Bharata, the legendary son of Shakuntala and Dushyanta was renowned for his strength, valour and righteousness.  Legend has it that, during his reign, he conducted 800 Ashwamedha yagnas for the betterment of his subjects: 100 of them on the banks of the Yamuna, 300 on the banks of the Saraswathi, and 400 on the banks of the Ganga.  He spared no efforts for the welfare and upliftment of his subjects.  Such was his sense of integrity that when it came to choosing his successor, he did away with the usual practice of handing over the throne to his next of kin.  Instead, he selected Bhumanyu, who was unrelated to him, due to his virtuous qualities of strength, intelligence and compassion.  Lest we forget, it is not for nothing that India is named after him: Bharatavarsha. 

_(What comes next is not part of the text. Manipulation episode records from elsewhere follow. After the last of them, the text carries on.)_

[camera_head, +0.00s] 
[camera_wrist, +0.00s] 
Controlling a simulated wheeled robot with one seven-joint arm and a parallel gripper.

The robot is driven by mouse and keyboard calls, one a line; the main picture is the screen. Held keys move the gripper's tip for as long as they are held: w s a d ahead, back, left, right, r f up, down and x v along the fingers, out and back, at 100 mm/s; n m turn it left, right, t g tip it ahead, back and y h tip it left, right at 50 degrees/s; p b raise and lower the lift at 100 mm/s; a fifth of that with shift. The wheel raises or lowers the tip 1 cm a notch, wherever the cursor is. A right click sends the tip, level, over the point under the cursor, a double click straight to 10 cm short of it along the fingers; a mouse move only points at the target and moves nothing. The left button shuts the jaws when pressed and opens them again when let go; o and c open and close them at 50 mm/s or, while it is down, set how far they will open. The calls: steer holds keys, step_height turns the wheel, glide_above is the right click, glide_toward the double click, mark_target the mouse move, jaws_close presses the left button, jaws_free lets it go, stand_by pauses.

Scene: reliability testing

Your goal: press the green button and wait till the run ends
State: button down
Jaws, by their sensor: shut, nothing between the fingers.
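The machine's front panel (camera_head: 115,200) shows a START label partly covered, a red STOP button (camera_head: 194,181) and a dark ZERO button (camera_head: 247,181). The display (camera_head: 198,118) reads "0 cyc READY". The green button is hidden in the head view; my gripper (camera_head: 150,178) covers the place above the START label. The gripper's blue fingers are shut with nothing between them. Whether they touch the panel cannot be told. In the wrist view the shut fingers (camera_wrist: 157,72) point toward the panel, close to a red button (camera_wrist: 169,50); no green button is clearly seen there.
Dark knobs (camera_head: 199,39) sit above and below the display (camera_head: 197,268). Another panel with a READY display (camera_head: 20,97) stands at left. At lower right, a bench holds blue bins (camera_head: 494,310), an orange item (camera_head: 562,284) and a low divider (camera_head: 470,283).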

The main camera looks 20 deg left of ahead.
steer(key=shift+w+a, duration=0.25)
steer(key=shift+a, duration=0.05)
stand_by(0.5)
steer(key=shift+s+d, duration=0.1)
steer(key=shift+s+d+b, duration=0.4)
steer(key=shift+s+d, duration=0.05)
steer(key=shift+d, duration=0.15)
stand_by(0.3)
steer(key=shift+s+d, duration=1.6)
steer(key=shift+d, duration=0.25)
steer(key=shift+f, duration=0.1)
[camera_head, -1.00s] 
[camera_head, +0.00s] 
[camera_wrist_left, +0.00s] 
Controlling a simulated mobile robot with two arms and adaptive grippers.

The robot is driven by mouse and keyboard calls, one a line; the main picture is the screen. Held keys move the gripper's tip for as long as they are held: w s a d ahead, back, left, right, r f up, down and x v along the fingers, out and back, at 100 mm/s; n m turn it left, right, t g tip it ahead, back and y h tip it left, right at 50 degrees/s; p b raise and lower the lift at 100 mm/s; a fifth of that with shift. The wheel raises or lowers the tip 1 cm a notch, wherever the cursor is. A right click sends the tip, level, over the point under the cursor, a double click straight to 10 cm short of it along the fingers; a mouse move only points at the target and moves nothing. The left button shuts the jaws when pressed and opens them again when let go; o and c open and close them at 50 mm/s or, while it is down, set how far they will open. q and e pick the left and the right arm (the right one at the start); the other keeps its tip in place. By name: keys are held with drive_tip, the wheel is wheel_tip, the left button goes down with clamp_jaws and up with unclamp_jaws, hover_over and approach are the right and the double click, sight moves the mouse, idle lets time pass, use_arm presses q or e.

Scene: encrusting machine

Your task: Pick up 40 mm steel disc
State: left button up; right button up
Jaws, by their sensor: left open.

I am convinced if Bharata were to be come back to visit us today, he would be utterly disappointed with the political state of affairs in our country. 

He would, for instance, strongly condemn the fact that a grand old party that ran the government at the centre for over 60 years, has managed to keep the party presidency within one single family – like a piece of family furniture to be handed over from generation to generation. 

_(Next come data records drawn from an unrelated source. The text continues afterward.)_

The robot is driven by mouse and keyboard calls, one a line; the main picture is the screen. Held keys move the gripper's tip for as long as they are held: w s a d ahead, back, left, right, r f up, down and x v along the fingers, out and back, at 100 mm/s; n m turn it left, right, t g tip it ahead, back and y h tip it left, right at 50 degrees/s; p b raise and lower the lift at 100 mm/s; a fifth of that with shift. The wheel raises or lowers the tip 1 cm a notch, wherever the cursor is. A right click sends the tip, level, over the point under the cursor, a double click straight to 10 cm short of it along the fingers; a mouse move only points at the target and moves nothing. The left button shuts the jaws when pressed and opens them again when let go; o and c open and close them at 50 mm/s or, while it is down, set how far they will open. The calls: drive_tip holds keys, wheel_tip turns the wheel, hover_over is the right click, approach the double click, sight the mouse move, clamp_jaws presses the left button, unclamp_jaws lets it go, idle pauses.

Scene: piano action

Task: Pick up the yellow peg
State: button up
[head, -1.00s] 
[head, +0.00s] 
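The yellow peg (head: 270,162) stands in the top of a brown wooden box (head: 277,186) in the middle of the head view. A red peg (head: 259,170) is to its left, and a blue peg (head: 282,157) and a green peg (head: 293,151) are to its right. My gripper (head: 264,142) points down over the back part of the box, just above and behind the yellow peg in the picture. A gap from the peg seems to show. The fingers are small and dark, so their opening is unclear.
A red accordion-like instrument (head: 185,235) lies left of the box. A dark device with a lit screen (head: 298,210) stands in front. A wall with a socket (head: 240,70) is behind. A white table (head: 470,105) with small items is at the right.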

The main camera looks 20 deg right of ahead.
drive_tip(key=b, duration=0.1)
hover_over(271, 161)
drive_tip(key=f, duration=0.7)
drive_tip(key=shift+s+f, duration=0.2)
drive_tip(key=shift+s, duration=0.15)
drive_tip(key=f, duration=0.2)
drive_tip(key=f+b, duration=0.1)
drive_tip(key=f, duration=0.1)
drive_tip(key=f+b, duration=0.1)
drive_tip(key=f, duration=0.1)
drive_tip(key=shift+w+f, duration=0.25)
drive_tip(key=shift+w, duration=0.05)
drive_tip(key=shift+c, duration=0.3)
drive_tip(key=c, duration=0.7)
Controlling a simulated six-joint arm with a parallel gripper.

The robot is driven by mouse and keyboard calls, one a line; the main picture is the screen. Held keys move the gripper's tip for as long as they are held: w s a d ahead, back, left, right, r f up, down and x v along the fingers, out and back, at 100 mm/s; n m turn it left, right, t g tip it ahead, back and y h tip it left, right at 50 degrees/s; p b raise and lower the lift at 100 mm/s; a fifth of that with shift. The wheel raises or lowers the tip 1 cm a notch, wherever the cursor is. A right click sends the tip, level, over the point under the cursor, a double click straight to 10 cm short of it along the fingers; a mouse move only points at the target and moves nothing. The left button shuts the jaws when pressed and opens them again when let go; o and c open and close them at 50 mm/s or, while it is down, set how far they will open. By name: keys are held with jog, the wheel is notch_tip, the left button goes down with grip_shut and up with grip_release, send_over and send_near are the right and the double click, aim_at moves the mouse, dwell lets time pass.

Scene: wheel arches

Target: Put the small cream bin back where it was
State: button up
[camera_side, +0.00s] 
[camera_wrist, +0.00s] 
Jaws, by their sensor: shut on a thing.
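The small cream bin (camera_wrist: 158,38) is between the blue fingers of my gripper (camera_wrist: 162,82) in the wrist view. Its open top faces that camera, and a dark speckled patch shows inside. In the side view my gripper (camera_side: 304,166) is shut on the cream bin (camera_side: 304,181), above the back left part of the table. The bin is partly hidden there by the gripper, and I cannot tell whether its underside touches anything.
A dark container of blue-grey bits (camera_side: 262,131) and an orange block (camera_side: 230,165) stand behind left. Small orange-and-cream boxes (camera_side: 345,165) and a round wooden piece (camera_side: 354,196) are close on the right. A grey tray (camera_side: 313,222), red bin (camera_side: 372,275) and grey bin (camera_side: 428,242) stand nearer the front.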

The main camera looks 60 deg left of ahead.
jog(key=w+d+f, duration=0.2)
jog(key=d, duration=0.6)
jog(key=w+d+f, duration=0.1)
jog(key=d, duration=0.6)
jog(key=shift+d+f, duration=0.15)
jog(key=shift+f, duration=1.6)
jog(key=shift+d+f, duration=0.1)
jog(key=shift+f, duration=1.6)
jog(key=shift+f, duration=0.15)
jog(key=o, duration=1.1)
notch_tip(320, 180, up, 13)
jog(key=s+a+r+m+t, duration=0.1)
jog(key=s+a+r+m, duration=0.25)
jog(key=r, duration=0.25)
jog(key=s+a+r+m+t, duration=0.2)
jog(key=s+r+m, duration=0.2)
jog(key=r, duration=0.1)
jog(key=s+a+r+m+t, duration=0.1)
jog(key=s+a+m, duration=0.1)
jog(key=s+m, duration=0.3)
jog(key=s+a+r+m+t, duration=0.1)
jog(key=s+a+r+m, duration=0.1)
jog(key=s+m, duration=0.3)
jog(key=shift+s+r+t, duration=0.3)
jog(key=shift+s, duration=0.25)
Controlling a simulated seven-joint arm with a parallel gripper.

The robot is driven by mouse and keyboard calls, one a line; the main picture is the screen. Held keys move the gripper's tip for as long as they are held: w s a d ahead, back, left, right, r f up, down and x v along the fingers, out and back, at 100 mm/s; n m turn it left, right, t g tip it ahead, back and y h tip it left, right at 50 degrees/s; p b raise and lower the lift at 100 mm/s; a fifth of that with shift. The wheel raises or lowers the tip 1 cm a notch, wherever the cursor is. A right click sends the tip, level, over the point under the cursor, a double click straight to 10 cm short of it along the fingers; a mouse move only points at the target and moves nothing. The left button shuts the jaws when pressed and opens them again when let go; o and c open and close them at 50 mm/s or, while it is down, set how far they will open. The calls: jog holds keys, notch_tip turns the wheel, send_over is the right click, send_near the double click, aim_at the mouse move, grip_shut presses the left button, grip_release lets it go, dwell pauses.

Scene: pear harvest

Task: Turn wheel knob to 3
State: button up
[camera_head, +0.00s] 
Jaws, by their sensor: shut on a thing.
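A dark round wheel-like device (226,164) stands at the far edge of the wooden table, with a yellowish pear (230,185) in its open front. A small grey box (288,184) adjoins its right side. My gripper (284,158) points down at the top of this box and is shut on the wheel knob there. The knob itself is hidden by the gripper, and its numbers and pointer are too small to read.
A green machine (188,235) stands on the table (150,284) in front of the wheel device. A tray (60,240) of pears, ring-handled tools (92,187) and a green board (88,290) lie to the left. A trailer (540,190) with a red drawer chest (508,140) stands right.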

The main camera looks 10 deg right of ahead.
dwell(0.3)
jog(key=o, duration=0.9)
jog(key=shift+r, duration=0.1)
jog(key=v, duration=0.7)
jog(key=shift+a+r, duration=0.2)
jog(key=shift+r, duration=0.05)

He would certainly disapprove of the clown prince of the said party, with absolutely zero political credentials, who has the audacity to consider himself a prime ministerial candidate. 

He would admonish the so-called erudite intellectuals of the said party of licking the dynasty’s boots.  Especially so because like in the story, The Emperor’s New Clothes, the bootlickers refuse to acknowledge that the clown prince is intellectually and politically naked.

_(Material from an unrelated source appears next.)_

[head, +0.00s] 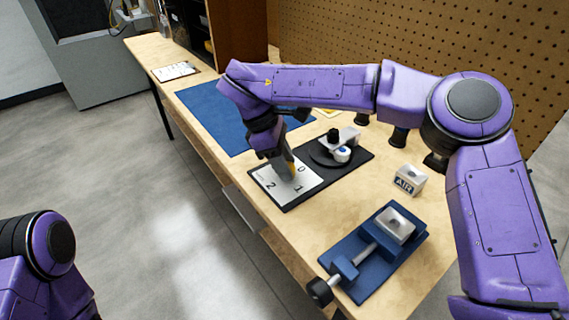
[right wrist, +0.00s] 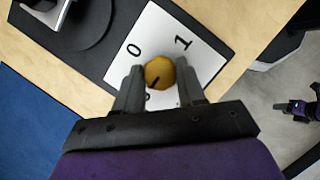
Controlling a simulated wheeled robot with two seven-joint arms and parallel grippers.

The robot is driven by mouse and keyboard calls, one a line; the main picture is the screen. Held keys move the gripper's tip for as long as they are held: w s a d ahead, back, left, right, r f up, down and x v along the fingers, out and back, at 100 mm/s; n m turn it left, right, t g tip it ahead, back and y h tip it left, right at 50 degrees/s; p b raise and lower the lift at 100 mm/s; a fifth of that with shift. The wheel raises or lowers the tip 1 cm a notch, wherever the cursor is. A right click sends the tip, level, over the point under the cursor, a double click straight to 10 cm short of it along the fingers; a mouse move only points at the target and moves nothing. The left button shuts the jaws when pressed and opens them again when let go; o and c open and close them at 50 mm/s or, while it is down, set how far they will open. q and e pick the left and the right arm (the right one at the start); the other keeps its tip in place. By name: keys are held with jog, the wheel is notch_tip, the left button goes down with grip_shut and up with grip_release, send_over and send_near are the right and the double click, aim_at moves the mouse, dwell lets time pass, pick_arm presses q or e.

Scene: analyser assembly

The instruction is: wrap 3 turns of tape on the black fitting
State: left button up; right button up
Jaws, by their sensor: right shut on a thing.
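My right gripper (right wrist: 160,85) is shut on a round brass-coloured knob (right wrist: 160,72), which has a dark line on its face. The knob is above a white card (right wrist: 205,55) marked with numerals, including 0 and 1. In the head view my right gripper (head: 287,168) reaches down over this card, and its fingers hide most of the knob. A black fitting (head: 333,134) appears to stand beside a pale block on the round black disc (head: 322,154). A white roll with a blue centre (head: 342,154), perhaps the tape, is next to it.
A blue vise (head: 375,252) stands at the near right, with a white AIR block (head: 408,181) behind it. A blue mat (head: 215,115) covers the table further left. The pegboard (head: 420,45) bounds the back, and black holders stand along its foot.

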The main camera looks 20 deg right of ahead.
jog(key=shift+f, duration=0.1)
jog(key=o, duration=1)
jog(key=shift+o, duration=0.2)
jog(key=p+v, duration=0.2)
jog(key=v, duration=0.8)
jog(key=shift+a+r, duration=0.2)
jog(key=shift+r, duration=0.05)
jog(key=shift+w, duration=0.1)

He would be disgusted at some regional minsters/politicians whose sons, having tried their hand at acting and playing cricket, and having failed at both, have entered the political arena to cash in on their baap ka raaj.

He would watch in disbelief at the level of hero-worship and sycophancy of blind followers of corrupt-to-the-core politicians.

He would be disgusted at the level of one-upmanship, muck-raking, backstabbing, name-calling and Machiavellian machinations by opposition members to undermine even well-intentioned government schemes and development measures.  

Most of all, Bharata would be utterly disappointed in you and I, his subjects, the citizens of Bharatavarsha, for tolerating these corrupt, vile, self-serving, dynastic opportunists.

Indeed, the nepotism inherent in the old-but-not-so-grand-anymore party is reminiscent of the accounts of rajas' and badshahs' attitude of entitlement and expectation of being waited upon by doting servants.  This is just blind belief in the elusive concept of purity of lineage, and definitely not a measure of success. 

It is worth noting that success is defined as overcoming adverse circumstances and working hard to better oneself in all spheres of life.  One does not become successful by being born in a royal family or a particular dynasty, which is the clown prince's dubious claim to fame.  The true definition of success can be applied to Modi, who has worked hard to overcome adversity and reach the top. 

Still, are we saying that the Modi government has provided a perfect panacea for all the woes of India?  No, certainly not.  (I have never supported the beef-ban, for instance.)  But there is no doubting the hard work and sincerity behind all the developmental measures undertaken by Modi’s government.  And, most significantly, as opposed to the disastrous decade of the accidental prime minister, there has not been a single scam. 

One can discern the intent of the political detractors who have formed the alliance to oust Modi: to defeat BJP at any cost and regain control on the riches of the land so that they and their stooges can once again run riot.

Leaving aside the politicians, if one were to peruse the names of the detractors who pour vitriol against the Modi government on social media message boards, it would be clear that they belong to one of the two Abrahamic religions.  In all probability, they dislike the fact that a man with Sanatanic Dharmic roots should be the leader of a population that they are fervently hoping would be converted to their own faith.

Therefore, in the absence of any logical reason for the hatred that the detractors have towards Modi, his government, and his developmental measures, I struggle to come up with any other reason than political ambition and religious bias. 

The titular question, hence, is a rhetorical one: Why Modi? 

Still, if one were to persist, my response to the question would be: Why not Modi? 

Is there a better alternative?  Somebody who is not a product of a dynasty, sycophancy, or corruption?
The changes that Modi has initiated need to continue if they were to bear fruit.  If any of his detractors usurps power, he/she will not think twice before reversing these changes and put India back by several decades as the previous government had done.
If you have got an equivalent if not better prime ministerial candidate than Modi, please propose his/her name.  If you can find somebody as hardworking and with as much rectitude as Modi, please name him/her.

While you scrounge for such a candidate in the current political cauldron bereft of scruples and integrity, I know which button I will be pressing during this Lok Sabha elections: one that will vote Modi back in.

For the sake of the future of Bharatavarsha, I urge you to do the same.